À moins que ce ne soit l'être le plus
ambitieux de l'histoire, qui tente de
détrôner Dieu et de renverser avec
Dieu toute autre autorité que la sienne
propre. Il faut donc approuver ses bourreaux, du
moins dans leur acte de condamnation, car ils nous
ont débarrassé d'un extrême
péril. Comment, quand on croit cela,
s'appeler encore disciple du Christ, et surtout
comment monter en chaire pour proclamer devant le
monde un ambitieux qui a mérité la
mort, ou un fou qu'il faudrait
enfermer ?
Voilà pourquoi l'étude
approfondie de la vie et du caractère de
Jésus-Christ oblige la conscience morale
à s'incliner et à dire :
Certainement cet homme était plus qu'un
homme ; cet homme était, cet homme fait
chair, ne pouvait être qu'un Dieu.
Et la conscience parlera ainsi
d'autant plus haut qu'elle sera plus pure et plus
morale ; elle s'est toujours en effet
révoltée devant la conduite d'un
Hérode, se laissant adorer par la foule en
délire :
« Voix d'un Dieu et non
d'un homme
(Actes XII, 22) ! »
tandis qu'elle applaudit à la protestation
indignée d'un saint Paul déchirant
ses vêtements, parce que la population de
Lystre le prenait pour une divinité et
s'apprêtait à lui offrir des
sacrifices
(Act.
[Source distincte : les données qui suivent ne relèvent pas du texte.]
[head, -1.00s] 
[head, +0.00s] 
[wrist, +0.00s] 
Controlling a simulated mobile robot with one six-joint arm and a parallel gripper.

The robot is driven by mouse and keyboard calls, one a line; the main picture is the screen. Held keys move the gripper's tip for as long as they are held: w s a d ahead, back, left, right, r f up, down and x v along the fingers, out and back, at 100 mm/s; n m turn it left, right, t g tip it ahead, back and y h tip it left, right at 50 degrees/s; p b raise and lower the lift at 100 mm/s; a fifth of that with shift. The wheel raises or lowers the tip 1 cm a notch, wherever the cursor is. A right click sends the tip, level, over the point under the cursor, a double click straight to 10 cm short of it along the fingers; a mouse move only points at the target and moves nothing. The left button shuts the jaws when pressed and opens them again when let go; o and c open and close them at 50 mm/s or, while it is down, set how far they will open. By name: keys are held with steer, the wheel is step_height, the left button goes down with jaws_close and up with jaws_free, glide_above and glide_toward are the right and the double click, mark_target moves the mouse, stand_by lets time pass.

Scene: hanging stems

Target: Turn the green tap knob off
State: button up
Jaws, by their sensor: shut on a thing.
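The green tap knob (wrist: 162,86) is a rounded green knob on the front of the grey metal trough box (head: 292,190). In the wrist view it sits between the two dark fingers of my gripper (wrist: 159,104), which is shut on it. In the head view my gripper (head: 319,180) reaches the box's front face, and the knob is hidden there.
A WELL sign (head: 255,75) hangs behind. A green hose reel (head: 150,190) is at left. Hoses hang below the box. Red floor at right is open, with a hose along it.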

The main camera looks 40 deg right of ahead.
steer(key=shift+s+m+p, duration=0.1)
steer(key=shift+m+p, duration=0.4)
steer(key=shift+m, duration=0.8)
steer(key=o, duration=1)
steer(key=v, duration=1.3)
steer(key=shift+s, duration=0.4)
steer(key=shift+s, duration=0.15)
XIV, 14) ; elle approuve
l'ange de l'Apocalypse, qui, surprenant à
son égard un mouvement d'adoration chez
l'apôtre Jean, lui dit :
« Garde-toi de le faire ! Je suis
ton compagnon de service, celui de tes
frères les prophètes, et de ceux qui
gardent les paroles de ce livre. Adore Dieu
(Apoc. XXII,
9). »
La conscience, en d'autres termes,
considère comme un péché de
toute gravité le fait de dérober
à Dieu une gloire qui ne revient qu'à
Lui. Or, comme elle n'a découvert en Christ
aucune faiblesse, elle ne peut lui attribuer le
crime de lèse-divinité, elle accepte
donc avec respect le mystère de
l'incarnation et proclame Dieu celui qui s'est
laissé appeler de ce nom.
Et voici que bientôt, au
verdict de la conscience, vient s'ajouter celui de
l'expérience intime qui est à la
portée de chacun. Comment se fait-il donc
que tant de millions d'hommes de toutes
catégories se déclarent prêts
à saluer Jésus pour leur Seigneur et
leur Maître ? C'est qu'ils ont
constaté son autorité divine en face
de trois faits de première importance :
le péché, la vie, la mort.
Pendant de longues années
peut-être, ils ont souffert
profondément de se sentir
coupables devant Dieu et devant leur conscience.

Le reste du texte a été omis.